> **OBJECTIVE**:
Reproduce each line of the listing exactly.

> **SOURCE DATA**:

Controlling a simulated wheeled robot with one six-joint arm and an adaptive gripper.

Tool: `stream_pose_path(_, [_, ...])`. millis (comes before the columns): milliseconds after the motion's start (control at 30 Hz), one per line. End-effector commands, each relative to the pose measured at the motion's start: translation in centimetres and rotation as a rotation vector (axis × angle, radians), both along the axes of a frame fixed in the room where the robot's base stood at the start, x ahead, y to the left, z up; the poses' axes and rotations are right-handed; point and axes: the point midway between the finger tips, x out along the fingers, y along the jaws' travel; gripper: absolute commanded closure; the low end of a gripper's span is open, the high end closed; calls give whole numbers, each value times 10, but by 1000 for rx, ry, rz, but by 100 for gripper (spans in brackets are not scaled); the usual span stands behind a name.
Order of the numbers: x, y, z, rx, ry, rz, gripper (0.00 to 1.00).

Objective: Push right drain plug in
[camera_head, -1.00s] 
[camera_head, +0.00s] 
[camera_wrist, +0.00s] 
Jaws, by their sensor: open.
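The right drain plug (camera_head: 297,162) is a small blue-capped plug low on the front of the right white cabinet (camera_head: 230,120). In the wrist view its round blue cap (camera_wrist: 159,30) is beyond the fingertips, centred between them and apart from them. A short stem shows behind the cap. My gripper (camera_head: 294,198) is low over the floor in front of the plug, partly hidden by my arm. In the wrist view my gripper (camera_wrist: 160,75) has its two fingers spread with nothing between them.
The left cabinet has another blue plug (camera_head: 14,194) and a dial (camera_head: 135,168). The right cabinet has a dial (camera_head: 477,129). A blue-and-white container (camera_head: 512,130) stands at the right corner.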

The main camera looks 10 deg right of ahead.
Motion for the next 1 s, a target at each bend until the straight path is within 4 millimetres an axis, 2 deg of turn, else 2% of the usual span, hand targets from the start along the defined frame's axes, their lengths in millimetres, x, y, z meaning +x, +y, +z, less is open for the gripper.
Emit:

> **WRITTEN ANSWER**:
Controlling a simulated wheeled robot with one six-joint arm and an adaptive gripper.

Tool: `stream_pose_path(_, [_, ...])`. millis (comes before the columns): milliseconds after the motion's start (control at 30 Hz), one per line. End-effector commands, each relative to the pose measured at the motion's start: translation in centimetres and rotation as a rotation vector (axis × angle, radians), both along the axes of a frame fixed in the room where the robot's base stood at the start, x ahead, y to the left, z up; the poses' axes and rotations are right-handed; point and axes: the point midway between the finger tips, x out along the fingers, y along the jaws' travel; gripper: absolute commanded closure; the low end of a gripper's span is open, the high end closed; calls give whole numbers, each value times 10, but by 1000 for rx, ry, rz, but by 100 for gripper (spans in brackets are not scaled); the usual span stands behind a name.
Order of the numbers: x, y, z, rx, ry, rz, gripper (0.00 to 1.00).

Objective: Push right drain plug in
[camera_head, -1.00s] 
[camera_head, +0.00s] 
[camera_wrist, +0.00s] 
Jaws, by their sensor: open.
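The right drain plug (camera_head: 297,162) is a small blue-capped plug low on the front of the right white cabinet (camera_head: 230,120). In the wrist view its round blue cap (camera_wrist: 159,30) is beyond the fingertips, centred between them and apart from them. A short stem shows behind the cap. My gripper (camera_head: 294,198) is low over the floor in front of the plug, partly hidden by my arm. In the wrist view my gripper (camera_wrist: 160,75) has its two fingers spread with nothing between them.
The left cabinet has another blue plug (camera_head: 14,194) and a dial (camera_head: 135,168). The right cabinet has a dial (camera_head: 477,129). A blue-and-white container (camera_head: 512,130) stands at the right corner.

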The main camera looks 10 deg right of ahead.
Motion for the next 1 s, a target at each bend until the straight path is within 4 millimetres an axis, 2 deg of turn, else 2% of the usual span, hand targets from the start along the defined frame's axes, their lengths in millimetres, x, y, z meaning +x, +y, +z, less is open for the gripper.
Emit:

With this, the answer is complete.